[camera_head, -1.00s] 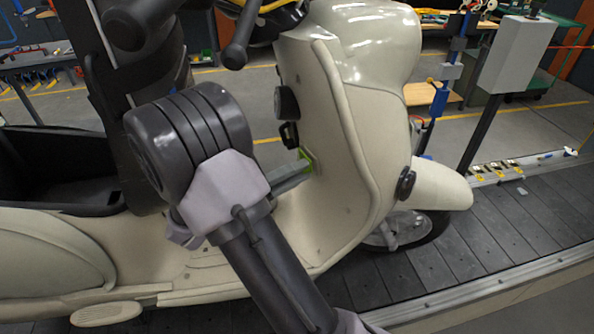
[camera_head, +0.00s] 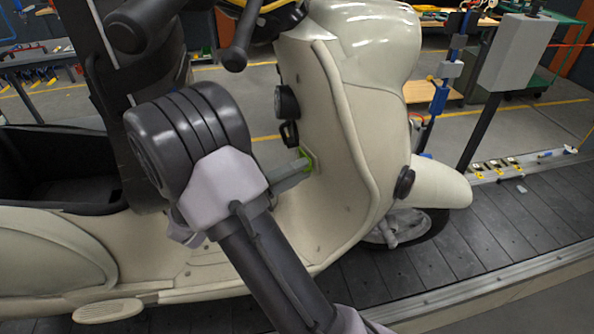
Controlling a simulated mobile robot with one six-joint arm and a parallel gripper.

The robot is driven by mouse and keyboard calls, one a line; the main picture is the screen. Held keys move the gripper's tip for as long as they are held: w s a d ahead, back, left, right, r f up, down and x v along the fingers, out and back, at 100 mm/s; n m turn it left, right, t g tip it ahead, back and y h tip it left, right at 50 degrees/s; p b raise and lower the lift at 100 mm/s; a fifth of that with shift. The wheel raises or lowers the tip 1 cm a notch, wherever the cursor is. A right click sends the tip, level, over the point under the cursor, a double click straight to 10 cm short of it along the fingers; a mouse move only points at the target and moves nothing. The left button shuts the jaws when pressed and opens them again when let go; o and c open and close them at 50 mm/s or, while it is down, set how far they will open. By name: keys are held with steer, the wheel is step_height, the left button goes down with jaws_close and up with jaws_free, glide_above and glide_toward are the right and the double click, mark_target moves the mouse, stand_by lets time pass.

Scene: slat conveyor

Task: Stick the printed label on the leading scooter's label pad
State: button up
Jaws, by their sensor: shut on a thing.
________________________
**Task requirements:** Nothing but the lines from the line with "Scene: slat conveyor" to the last line of the listing above should appear; please retype them exactly, both ends included.

**Answer in full:**
Scene: slat conveyor

Task: Stick the printed label on the leading scooter's label pad
State: button up
Jaws, by their sensor: shut on a thing.

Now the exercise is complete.